Le réductionnisme ontologique

Le réductionnisme ontologique (ontologie = être) veut insister sur l’être des choses.  Il ne s’agit plus d’un principe méthodologique mais d’une croyance métaphysique (on parle parfois de réductionnisme métaphysique). On reconnait cette prise de position par un verbiage spécifique que Donald MacKay a parodié sous la dénomination du « nothing-buttery » soit « « le rien d’autre que » ou on pourrait dire « le rien qu’isme », pour insister sur la manie de tout réduire à rien d’autre que ou à rien que !

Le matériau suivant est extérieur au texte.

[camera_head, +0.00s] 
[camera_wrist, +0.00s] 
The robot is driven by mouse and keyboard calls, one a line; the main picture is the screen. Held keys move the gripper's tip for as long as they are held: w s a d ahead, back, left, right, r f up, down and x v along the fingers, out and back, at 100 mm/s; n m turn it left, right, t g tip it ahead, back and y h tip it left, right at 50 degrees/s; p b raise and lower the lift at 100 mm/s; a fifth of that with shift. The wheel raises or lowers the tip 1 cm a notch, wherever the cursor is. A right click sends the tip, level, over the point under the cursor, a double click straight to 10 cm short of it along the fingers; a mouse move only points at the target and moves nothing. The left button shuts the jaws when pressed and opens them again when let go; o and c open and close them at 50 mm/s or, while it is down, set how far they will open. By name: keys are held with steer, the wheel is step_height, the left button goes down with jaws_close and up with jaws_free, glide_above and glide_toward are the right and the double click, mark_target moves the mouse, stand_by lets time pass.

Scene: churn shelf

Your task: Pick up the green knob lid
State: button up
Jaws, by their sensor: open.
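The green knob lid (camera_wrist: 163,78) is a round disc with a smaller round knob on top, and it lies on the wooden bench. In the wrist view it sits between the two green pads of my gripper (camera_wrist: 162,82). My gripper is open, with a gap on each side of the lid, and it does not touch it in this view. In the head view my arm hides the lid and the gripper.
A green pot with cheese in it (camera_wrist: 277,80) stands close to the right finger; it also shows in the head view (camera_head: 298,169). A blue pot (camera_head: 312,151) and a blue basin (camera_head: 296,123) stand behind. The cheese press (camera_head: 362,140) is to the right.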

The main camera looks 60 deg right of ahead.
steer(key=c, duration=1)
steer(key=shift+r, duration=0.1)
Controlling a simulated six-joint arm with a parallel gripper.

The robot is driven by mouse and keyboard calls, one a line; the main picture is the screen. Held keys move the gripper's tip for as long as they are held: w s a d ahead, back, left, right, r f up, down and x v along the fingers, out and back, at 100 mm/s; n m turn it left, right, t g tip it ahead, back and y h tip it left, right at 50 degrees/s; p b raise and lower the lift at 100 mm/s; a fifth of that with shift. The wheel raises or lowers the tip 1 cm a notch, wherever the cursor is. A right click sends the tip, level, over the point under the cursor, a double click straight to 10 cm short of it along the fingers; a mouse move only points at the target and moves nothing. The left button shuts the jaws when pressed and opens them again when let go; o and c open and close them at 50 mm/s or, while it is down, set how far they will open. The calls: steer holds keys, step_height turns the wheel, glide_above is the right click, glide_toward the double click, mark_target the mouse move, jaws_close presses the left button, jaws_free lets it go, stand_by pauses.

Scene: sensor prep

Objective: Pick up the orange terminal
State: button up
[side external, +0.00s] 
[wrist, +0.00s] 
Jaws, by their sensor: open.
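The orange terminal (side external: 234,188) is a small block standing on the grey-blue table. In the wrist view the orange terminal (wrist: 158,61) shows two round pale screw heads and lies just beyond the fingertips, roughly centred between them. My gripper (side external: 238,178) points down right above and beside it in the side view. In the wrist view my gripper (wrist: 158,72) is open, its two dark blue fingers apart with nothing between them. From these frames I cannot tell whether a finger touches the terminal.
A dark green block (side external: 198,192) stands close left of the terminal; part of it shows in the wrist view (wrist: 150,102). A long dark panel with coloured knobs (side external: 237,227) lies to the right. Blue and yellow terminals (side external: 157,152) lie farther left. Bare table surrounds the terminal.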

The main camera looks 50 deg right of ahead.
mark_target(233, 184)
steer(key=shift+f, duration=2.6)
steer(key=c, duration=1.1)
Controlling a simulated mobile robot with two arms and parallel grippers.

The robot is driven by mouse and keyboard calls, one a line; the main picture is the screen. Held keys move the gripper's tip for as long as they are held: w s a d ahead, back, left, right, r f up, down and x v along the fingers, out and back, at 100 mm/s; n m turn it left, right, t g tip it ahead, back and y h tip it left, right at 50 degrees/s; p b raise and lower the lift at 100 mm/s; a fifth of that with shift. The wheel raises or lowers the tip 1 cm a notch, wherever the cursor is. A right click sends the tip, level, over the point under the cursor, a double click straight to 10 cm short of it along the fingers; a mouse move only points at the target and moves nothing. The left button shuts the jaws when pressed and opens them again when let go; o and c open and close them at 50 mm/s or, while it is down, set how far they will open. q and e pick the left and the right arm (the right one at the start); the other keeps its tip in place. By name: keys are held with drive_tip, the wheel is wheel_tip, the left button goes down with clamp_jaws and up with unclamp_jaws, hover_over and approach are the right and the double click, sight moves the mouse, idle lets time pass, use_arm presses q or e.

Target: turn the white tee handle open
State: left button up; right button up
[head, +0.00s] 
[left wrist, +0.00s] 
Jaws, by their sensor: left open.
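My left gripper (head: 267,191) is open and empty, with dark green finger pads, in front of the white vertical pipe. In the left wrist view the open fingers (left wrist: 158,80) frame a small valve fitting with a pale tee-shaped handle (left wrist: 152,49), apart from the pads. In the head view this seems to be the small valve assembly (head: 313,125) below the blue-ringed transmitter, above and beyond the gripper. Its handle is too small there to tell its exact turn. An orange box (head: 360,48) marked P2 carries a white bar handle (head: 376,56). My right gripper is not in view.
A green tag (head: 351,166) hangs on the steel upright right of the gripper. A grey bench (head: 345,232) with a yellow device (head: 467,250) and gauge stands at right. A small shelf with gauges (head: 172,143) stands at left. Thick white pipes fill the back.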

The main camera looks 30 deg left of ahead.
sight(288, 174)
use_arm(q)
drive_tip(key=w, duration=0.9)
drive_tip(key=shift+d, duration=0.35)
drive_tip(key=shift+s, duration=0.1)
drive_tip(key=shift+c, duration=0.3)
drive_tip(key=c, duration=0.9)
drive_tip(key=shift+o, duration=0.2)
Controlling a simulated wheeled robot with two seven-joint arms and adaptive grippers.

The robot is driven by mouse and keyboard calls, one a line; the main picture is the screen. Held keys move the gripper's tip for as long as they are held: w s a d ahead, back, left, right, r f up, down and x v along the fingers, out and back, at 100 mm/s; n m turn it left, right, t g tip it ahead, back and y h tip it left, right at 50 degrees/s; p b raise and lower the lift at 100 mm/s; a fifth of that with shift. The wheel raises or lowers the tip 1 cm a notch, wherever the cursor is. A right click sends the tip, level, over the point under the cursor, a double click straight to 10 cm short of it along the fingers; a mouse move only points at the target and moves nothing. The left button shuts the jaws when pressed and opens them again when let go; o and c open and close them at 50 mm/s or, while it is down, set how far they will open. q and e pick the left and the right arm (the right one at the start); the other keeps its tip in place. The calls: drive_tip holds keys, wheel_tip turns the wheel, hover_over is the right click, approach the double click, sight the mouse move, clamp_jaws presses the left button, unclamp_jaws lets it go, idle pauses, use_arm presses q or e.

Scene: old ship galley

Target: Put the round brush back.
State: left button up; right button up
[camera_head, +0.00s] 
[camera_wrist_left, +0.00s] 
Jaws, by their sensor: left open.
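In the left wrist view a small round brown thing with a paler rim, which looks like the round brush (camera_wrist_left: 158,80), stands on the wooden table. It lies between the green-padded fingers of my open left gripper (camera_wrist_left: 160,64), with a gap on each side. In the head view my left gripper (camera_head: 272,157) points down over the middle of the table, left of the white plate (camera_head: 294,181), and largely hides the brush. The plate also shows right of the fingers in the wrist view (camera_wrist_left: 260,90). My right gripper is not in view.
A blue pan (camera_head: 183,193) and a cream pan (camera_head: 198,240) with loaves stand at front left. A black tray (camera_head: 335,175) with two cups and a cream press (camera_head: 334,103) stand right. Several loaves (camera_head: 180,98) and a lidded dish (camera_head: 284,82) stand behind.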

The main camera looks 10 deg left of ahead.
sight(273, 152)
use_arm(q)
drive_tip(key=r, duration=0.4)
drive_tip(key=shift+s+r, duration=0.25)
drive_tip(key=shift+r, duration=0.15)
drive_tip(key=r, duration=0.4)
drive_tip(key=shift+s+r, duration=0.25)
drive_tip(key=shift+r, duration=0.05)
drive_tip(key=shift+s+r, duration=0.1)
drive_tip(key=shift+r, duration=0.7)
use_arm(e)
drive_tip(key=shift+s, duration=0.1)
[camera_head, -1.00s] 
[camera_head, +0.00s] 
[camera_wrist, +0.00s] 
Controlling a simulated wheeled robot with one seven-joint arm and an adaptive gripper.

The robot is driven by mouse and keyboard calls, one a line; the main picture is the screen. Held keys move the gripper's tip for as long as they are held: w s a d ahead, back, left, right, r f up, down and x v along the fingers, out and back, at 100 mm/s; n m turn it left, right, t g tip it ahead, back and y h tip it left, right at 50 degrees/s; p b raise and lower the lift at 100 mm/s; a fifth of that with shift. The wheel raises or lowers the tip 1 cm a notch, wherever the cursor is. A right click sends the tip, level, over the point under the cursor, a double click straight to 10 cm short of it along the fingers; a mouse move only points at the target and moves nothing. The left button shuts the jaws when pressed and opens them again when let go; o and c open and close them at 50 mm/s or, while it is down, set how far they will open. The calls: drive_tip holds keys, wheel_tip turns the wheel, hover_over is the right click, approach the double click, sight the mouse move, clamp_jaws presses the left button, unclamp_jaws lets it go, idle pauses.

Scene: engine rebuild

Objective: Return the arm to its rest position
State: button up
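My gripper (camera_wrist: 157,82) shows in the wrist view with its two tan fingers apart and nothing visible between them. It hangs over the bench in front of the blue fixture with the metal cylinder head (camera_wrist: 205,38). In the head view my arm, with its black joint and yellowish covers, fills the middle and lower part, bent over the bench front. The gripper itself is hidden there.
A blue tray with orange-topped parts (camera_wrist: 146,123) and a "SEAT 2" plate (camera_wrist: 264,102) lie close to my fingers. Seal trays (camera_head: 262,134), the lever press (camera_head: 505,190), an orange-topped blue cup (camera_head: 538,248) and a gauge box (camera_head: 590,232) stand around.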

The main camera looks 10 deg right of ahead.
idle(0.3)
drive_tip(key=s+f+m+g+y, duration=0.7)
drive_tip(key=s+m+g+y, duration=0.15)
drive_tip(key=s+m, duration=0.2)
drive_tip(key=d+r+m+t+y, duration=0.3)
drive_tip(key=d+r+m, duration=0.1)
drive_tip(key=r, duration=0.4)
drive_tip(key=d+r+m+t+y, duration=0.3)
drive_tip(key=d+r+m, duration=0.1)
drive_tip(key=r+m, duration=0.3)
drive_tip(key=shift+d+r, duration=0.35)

En effet, en prenant l’exemple d’un livre, tout le monde s’accordera pour en faire la description scientifique suivante « Ce livre est du carbone sur de la cellulose ». Mais qui serait d’accord avec l’assertion suivante : « Ce livre n’est rien d’autre que du carbone sur de la cellulose » ? Quid de son récit, du but qu’avait l’auteur en l’écrivant ?

 

L’émergence

Contrairement à ce que l’on pourrait penser, cette étude de la nature « par petits morceaux »  n’est pas exempte de difficultés. Ce que Poole dans son article en page 3, au paragraphe Émergence appelle pudiquement « un piège possible » s’avère en fait un véritable sujet de débat au sein de la communauté scientifique.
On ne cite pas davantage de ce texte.